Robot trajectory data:
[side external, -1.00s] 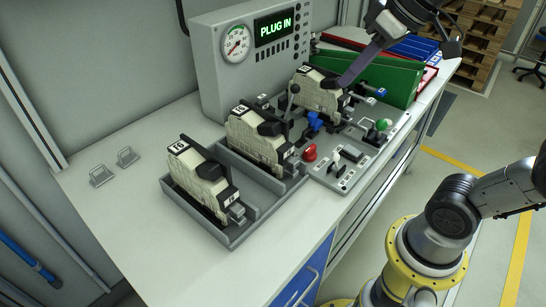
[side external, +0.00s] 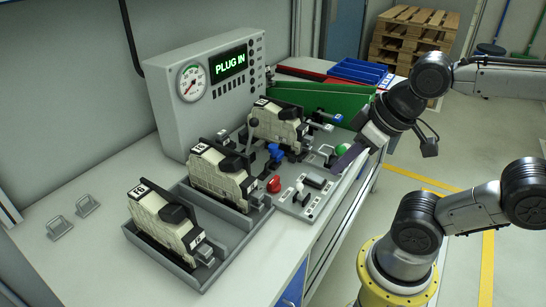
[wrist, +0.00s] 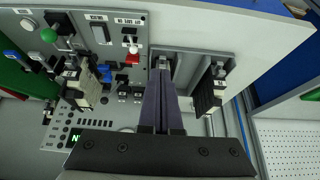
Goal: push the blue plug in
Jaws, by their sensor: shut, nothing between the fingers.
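A small blue plug-like part (side external: 337,118) sits at the far right end of the control board, beside the farthest cream block (side external: 278,122). It also shows at the left edge of the wrist view (wrist: 10,54). A second blue part (side external: 275,152), shaped like a clamp, stands left of the board's middle. I cannot tell from its shape how deep either sits. My gripper (side external: 334,168) is shut and empty, its purple fingers slanting down over the right front edge of the board, near the green knob (side external: 341,150). In the wrist view, the fingers (wrist: 160,72) are together.
Two more cream blocks (side external: 218,174) (side external: 160,222) stand in a grey tray (side external: 226,246). A grey console (side external: 190,120) reads PLUG IN. A green bin (side external: 322,95) stands behind.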

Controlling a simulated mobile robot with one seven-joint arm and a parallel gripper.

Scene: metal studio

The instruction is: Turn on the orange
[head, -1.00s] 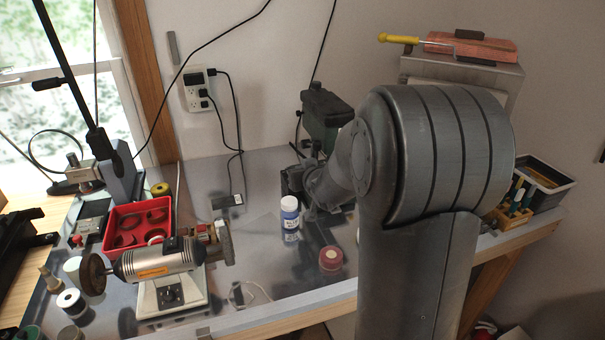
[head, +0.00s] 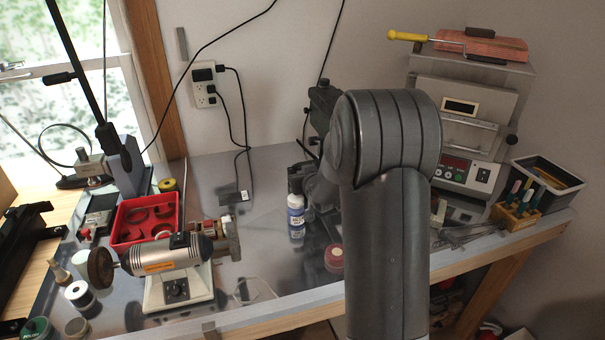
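No thing that is orange all over stands out. An orange-pink slab (head: 483,45) lies on top of a grey box-shaped machine (head: 470,107) at the back right. My arm stands across the middle of the head view.
A red tray (head: 144,222) stands behind the motor. A white bottle with a blue label (head: 296,213) and a red-lidded jar (head: 334,256) stand left of my arm. A wooden tool holder (head: 515,215) stands at right. The bench has some clear room between motor and bottle.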

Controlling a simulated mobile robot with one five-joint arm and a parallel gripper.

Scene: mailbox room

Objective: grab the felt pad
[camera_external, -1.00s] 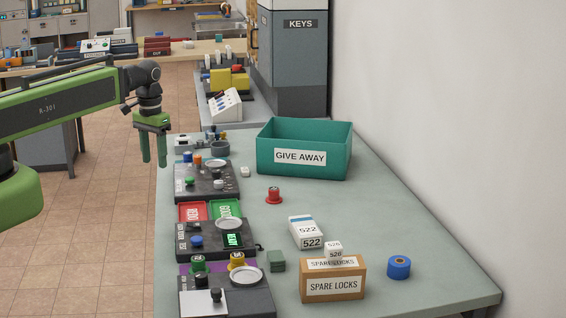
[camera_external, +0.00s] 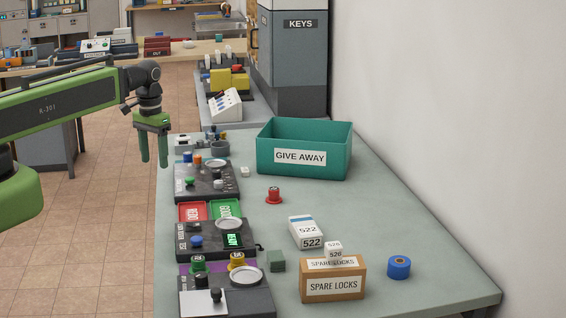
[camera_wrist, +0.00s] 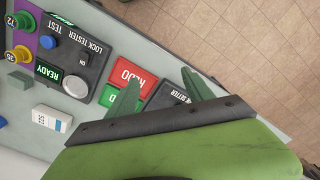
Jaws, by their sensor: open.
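A small grey-green block (camera_external: 276,260), which looks like the felt pad, lies on the table beside the lock tester, left of the spare locks box. In the wrist view the same block (camera_wrist: 19,80) shows near the left edge. My gripper (camera_external: 154,160) is open and empty, pointing down at the table's left edge, well behind and left of the pad. In the wrist view its two fingers (camera_wrist: 160,82) stand apart near the red and green trays, far from the pad.
The spare locks box (camera_external: 333,285), a white 522 box (camera_external: 305,231), a red spool (camera_external: 274,195) and a blue roll (camera_external: 399,267) stand on the table. A teal give-away bin (camera_external: 304,172) is at the back. Device panels (camera_external: 207,182) line the left edge.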

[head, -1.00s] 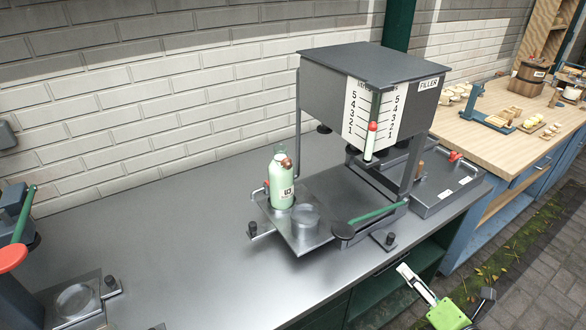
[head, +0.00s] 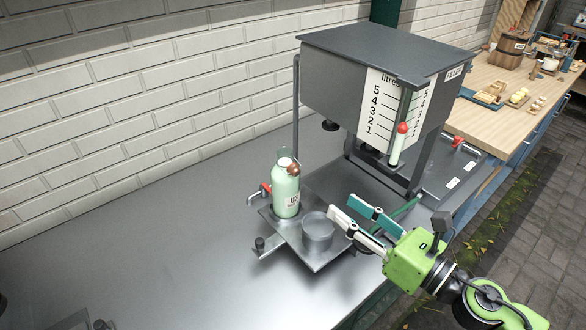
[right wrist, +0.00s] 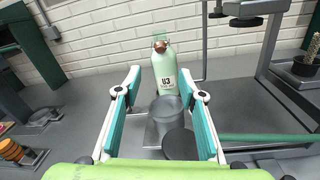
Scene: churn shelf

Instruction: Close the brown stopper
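A pale green bottle labelled U3 (head: 286,190) stands upright on the metal tray of the filler (head: 325,262). The brown stopper (head: 294,169) sits at the right side of the bottle's neck, by a wire loop at the top. In the right wrist view the stopper (right wrist: 163,47) hangs at the front of the neck, below the mouth. My right gripper (head: 352,212) is open and empty, in front of and to the right of the bottle, pointing toward it. In the right wrist view the bottle (right wrist: 165,72) stands beyond and between the fingers. My left gripper is not in view.
A round metal cup (head: 317,232) is on the tray between my right gripper and the bottle. The filler tank (head: 385,80) overhangs behind. A red-tipped handle (head: 265,190) is left of the bottle.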

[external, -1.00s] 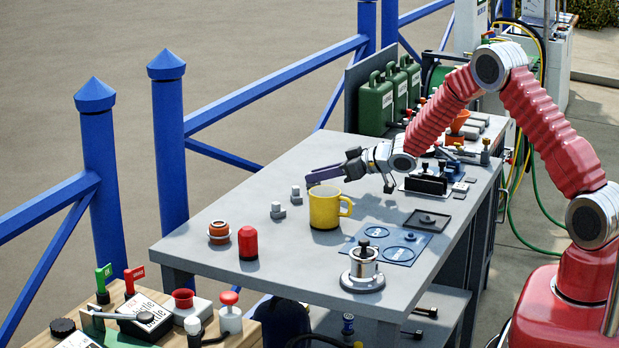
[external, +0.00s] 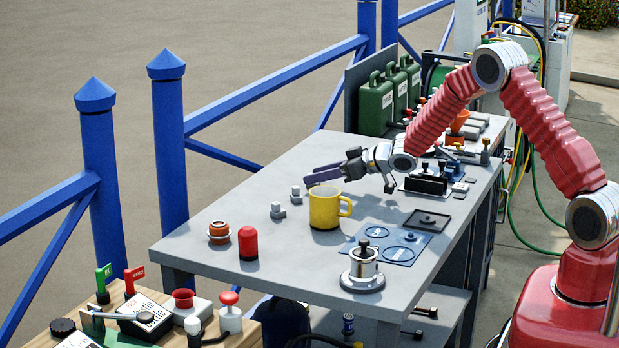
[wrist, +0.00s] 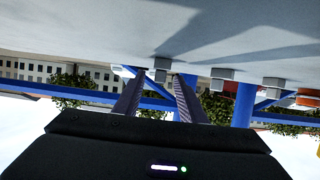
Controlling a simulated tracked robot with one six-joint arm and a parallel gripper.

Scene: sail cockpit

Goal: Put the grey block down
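My gripper (wrist: 158,82) is low over the far edge of the table, beyond the yellow mug; it also shows in the external view (external: 308,176). Its two fingers are apart, so it is open. A grey block (wrist: 161,63) shows between the fingertips in the wrist view, at the table surface, with gaps to the fingers. In the external view the fingers hide it. Two similar grey blocks, one nearer (external: 278,211) and one farther (external: 296,196), stand on the table to the left of my gripper.
The yellow mug (external: 324,211) stands close in front of my gripper. A red cylinder (external: 248,243) and an orange knob (external: 219,232) are at the left. Blue railings (external: 268,90) run behind the table.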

GIVEN TASK: Copy only the lines running from the one that holds "Instruction: Close the brown stopper" through the last line of the data, and include both of those lines. Do not copy any pictures.

TASK OUTPUT:
Instruction: Close the brown stopper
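A pale green bottle labelled U3 (head: 286,190) stands upright on the metal tray of the filler (head: 325,262). The brown stopper (head: 294,169) sits at the right side of the bottle's neck, by a wire loop at the top. In the right wrist view the stopper (right wrist: 163,47) hangs at the front of the neck, below the mouth. My right gripper (head: 352,212) is open and empty, in front of and to the right of the bottle, pointing toward it. In the right wrist view the bottle (right wrist: 165,72) stands beyond and between the fingers. My left gripper is not in view.
A round metal cup (head: 317,232) is on the tray between my right gripper and the bottle. The filler tank (head: 385,80) overhangs behind. A red-tipped handle (head: 265,190) is left of the bottle.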

[external, -1.00s] 
[external, +0.00s] 
[wrist, +0.00s] 
Controlling a simulated tracked robot with one six-joint arm and a parallel gripper.

Scene: sail cockpit

Goal: Put the grey block down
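My gripper (wrist: 158,82) is low over the far edge of the table, beyond the yellow mug; it also shows in the external view (external: 308,176). Its two fingers are apart, so it is open. A grey block (wrist: 161,63) shows between the fingertips in the wrist view, at the table surface, with gaps to the fingers. In the external view the fingers hide it. Two similar grey blocks, one nearer (external: 278,211) and one farther (external: 296,196), stand on the table to the left of my gripper.
The yellow mug (external: 324,211) stands close in front of my gripper. A red cylinder (external: 248,243) and an orange knob (external: 219,232) are at the left. Blue railings (external: 268,90) run behind the table.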

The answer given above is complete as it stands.